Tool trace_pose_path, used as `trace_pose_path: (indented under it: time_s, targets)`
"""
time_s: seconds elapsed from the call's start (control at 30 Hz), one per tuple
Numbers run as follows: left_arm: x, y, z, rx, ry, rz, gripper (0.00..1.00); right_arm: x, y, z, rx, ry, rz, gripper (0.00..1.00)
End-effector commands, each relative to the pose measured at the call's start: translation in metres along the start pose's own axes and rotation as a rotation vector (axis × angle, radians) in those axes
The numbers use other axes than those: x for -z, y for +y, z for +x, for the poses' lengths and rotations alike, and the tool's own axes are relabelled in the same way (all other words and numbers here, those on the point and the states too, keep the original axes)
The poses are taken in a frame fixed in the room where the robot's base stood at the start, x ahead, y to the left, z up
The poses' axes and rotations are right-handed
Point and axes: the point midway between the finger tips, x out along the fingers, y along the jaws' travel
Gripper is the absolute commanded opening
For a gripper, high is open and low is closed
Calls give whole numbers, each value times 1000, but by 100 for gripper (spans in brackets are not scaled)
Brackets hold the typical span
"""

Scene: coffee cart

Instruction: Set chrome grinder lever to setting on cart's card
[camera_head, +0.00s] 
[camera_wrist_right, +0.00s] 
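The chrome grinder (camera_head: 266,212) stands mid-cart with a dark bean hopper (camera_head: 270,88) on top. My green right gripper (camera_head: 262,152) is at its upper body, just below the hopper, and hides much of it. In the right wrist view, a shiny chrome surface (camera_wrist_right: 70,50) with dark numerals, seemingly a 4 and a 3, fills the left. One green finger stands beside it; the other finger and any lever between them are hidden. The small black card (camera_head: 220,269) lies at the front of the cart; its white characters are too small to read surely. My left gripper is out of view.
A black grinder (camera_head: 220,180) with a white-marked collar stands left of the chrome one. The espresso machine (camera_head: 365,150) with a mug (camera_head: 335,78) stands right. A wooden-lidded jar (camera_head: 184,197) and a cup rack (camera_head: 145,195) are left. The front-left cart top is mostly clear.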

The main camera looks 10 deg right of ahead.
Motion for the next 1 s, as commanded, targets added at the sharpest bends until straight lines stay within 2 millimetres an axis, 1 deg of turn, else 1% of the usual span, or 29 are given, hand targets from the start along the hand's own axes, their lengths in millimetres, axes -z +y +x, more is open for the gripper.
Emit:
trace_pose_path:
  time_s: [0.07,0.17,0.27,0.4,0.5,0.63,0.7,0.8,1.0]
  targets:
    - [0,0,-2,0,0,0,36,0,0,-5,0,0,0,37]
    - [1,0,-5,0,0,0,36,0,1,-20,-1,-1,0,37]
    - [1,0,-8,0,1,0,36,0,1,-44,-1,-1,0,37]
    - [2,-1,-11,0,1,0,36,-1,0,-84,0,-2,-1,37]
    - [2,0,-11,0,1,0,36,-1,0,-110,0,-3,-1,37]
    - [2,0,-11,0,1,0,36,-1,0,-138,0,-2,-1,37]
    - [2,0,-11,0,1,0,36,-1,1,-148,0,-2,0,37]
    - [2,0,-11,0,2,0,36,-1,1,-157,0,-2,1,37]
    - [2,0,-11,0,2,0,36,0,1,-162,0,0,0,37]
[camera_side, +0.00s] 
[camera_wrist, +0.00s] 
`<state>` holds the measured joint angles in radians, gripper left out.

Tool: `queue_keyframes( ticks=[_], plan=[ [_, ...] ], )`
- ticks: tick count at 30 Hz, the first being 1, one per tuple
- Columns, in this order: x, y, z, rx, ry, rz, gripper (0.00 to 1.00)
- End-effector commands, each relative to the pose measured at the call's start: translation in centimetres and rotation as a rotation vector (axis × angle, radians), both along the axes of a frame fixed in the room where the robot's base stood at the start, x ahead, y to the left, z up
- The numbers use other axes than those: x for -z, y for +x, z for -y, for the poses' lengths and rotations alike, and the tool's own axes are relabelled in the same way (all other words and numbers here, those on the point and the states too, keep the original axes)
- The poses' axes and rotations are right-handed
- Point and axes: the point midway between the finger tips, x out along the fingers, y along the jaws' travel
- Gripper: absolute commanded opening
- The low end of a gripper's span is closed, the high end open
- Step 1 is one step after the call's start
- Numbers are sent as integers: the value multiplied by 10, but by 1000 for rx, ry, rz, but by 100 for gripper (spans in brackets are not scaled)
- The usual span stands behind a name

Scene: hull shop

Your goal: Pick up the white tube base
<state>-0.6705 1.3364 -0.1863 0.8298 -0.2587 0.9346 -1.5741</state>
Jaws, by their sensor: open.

★ ★ ★ ★

PROBLEM TO WORK ON - Write the lines again exactly, beginning at the line that has "[camera_side, +0.00s]" and stopping after the line that has "- The poses'"; include no other lines.

THE COMPLETED TASK -
[camera_side, +0.00s] 
[camera_wrist, +0.00s] 
`<state>` holds the measured joint angles in radians, gripper left out.

Tool: `queue_keyframes( ticks=[_], plan=[ [_, ...] ], )`
- ticks: tick count at 30 Hz, the first being 1, one per tuple
- Columns, in this order: x, y, z, rx, ry, rz, gripper (0.00 to 1.00)
- End-effector commands, each relative to the pose measured at the call's start: translation in centimetres and rotation as a rotation vector (axis × angle, radians), both along the axes of a frame fixed in the room where the robot's base stood at the start, x ahead, y to the left, z up
- The numbers use other axes than those: x for -z, y for +x, z for -y, for the poses' lengths and rotations alike, and the tool's own axes are relabelled in the same way (all other words and numbers here, those on the point and the states too, keep the original axes)
- The poses' axes and rotations are right-handed

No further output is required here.